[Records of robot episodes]
* * *

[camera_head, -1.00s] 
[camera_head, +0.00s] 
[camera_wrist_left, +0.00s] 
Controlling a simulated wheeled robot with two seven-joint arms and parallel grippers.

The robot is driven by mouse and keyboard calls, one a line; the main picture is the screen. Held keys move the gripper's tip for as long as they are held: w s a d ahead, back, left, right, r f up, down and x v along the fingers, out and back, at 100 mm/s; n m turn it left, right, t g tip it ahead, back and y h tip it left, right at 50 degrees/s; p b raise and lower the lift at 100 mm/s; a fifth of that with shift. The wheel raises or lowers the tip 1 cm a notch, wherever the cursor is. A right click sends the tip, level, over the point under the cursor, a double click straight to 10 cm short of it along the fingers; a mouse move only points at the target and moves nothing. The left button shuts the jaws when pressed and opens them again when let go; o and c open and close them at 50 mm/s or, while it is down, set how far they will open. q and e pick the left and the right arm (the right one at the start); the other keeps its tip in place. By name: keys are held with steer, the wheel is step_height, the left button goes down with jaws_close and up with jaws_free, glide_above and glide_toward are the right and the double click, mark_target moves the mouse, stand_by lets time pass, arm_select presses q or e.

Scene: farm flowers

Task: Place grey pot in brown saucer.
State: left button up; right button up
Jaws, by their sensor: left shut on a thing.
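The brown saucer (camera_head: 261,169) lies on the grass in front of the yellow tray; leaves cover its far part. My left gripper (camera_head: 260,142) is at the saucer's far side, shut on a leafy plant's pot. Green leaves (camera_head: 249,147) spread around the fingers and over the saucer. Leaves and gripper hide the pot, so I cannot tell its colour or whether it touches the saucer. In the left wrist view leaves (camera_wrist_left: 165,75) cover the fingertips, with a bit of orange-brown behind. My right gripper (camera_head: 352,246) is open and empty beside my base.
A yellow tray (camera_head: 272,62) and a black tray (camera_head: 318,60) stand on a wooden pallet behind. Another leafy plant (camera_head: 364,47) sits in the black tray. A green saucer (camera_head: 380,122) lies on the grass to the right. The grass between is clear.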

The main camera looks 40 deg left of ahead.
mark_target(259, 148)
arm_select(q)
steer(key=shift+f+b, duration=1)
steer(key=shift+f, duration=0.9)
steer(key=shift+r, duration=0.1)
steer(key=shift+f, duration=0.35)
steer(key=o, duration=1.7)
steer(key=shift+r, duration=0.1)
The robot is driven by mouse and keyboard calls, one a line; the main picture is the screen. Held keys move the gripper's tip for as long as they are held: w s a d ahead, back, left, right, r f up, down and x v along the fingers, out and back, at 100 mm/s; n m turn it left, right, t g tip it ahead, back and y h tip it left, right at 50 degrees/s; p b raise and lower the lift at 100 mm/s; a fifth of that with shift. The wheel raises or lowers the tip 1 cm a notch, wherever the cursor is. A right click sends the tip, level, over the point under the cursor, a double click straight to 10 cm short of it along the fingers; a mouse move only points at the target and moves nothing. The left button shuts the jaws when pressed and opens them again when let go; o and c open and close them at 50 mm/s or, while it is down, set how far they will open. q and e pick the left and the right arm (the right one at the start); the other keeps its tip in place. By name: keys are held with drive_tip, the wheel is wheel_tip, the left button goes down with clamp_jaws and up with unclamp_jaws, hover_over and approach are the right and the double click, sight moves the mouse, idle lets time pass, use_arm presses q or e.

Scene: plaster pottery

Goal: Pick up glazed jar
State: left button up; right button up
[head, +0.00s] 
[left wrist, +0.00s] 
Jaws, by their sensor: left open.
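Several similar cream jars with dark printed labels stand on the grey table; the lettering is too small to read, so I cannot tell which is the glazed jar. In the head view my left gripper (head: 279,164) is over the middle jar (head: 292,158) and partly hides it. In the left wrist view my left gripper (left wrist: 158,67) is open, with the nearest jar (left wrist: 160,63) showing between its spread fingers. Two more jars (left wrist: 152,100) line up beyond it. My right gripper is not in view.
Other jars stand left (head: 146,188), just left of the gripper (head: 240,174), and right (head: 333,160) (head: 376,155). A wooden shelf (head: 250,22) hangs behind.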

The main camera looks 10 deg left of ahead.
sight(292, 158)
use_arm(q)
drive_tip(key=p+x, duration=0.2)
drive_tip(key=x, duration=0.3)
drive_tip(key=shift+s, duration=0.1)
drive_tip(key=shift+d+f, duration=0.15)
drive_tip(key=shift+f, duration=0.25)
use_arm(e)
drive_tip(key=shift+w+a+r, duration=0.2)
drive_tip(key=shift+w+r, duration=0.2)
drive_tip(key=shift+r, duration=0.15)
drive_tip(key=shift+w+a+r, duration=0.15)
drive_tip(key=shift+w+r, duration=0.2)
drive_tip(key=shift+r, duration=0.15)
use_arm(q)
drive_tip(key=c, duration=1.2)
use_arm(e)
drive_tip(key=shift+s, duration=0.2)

* * *

* WHAT IS EXPECTED *
All of the entries must be quoted exactly; please include each one.

* SOLUTION TO THIS EXERCISE *
[camera_head, -1.00s] 
[camera_head, +0.00s] 
[camera_wrist_left, +0.00s] 
Controlling a simulated wheeled robot with two seven-joint arms and parallel grippers.

The robot is driven by mouse and keyboard calls, one a line; the main picture is the screen. Held keys move the gripper's tip for as long as they are held: w s a d ahead, back, left, right, r f up, down and x v along the fingers, out and back, at 100 mm/s; n m turn it left, right, t g tip it ahead, back and y h tip it left, right at 50 degrees/s; p b raise and lower the lift at 100 mm/s; a fifth of that with shift. The wheel raises or lowers the tip 1 cm a notch, wherever the cursor is. A right click sends the tip, level, over the point under the cursor, a double click straight to 10 cm short of it along the fingers; a mouse move only points at the target and moves nothing. The left button shuts the jaws when pressed and opens them again when let go; o and c open and close them at 50 mm/s or, while it is down, set how far they will open. q and e pick the left and the right arm (the right one at the start); the other keeps its tip in place. By name: keys are held with steer, the wheel is step_height, the left button goes down with jaws_close and up with jaws_free, glide_above and glide_toward are the right and the double click, mark_target moves the mouse, stand_by lets time pass, arm_select presses q or e.

Scene: farm flowers

Task: Place grey pot in brown saucer.
State: left button up; right button up
Jaws, by their sensor: left shut on a thing.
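The brown saucer (camera_head: 261,169) lies on the grass in front of the yellow tray; leaves cover its far part. My left gripper (camera_head: 260,142) is at the saucer's far side, shut on a leafy plant's pot. Green leaves (camera_head: 249,147) spread around the fingers and over the saucer. Leaves and gripper hide the pot, so I cannot tell its colour or whether it touches the saucer. In the left wrist view leaves (camera_wrist_left: 165,75) cover the fingertips, with a bit of orange-brown behind. My right gripper (camera_head: 352,246) is open and empty beside my base.
A yellow tray (camera_head: 272,62) and a black tray (camera_head: 318,60) stand on a wooden pallet behind. Another leafy plant (camera_head: 364,47) sits in the black tray. A green saucer (camera_head: 380,122) lies on the grass to the right. The grass between is clear.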

The main camera looks 40 deg left of ahead.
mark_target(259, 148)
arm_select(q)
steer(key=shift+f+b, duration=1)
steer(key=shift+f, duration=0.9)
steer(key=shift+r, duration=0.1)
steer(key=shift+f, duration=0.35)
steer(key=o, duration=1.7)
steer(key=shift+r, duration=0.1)
The robot is driven by mouse and keyboard calls, one a line; the main picture is the screen. Held keys move the gripper's tip for as long as they are held: w s a d ahead, back, left, right, r f up, down and x v along the fingers, out and back, at 100 mm/s; n m turn it left, right, t g tip it ahead, back and y h tip it left, right at 50 degrees/s; p b raise and lower the lift at 100 mm/s; a fifth of that with shift. The wheel raises or lowers the tip 1 cm a notch, wherever the cursor is. A right click sends the tip, level, over the point under the cursor, a double click straight to 10 cm short of it along the fingers; a mouse move only points at the target and moves nothing. The left button shuts the jaws when pressed and opens them again when let go; o and c open and close them at 50 mm/s or, while it is down, set how far they will open. q and e pick the left and the right arm (the right one at the start); the other keeps its tip in place. By name: keys are held with drive_tip, the wheel is wheel_tip, the left button goes down with clamp_jaws and up with unclamp_jaws, hover_over and approach are the right and the double click, sight moves the mouse, idle lets time pass, use_arm presses q or e.

Scene: plaster pottery

Goal: Pick up glazed jar
State: left button up; right button up
[head, +0.00s] 
[left wrist, +0.00s] 
Jaws, by their sensor: left open.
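Several similar cream jars with dark printed labels stand on the grey table; the lettering is too small to read, so I cannot tell which is the glazed jar. In the head view my left gripper (head: 279,164) is over the middle jar (head: 292,158) and partly hides it. In the left wrist view my left gripper (left wrist: 158,67) is open, with the nearest jar (left wrist: 160,63) showing between its spread fingers. Two more jars (left wrist: 152,100) line up beyond it. My right gripper is not in view.
Other jars stand left (head: 146,188), just left of the gripper (head: 240,174), and right (head: 333,160) (head: 376,155). A wooden shelf (head: 250,22) hangs behind.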

The main camera looks 10 deg left of ahead.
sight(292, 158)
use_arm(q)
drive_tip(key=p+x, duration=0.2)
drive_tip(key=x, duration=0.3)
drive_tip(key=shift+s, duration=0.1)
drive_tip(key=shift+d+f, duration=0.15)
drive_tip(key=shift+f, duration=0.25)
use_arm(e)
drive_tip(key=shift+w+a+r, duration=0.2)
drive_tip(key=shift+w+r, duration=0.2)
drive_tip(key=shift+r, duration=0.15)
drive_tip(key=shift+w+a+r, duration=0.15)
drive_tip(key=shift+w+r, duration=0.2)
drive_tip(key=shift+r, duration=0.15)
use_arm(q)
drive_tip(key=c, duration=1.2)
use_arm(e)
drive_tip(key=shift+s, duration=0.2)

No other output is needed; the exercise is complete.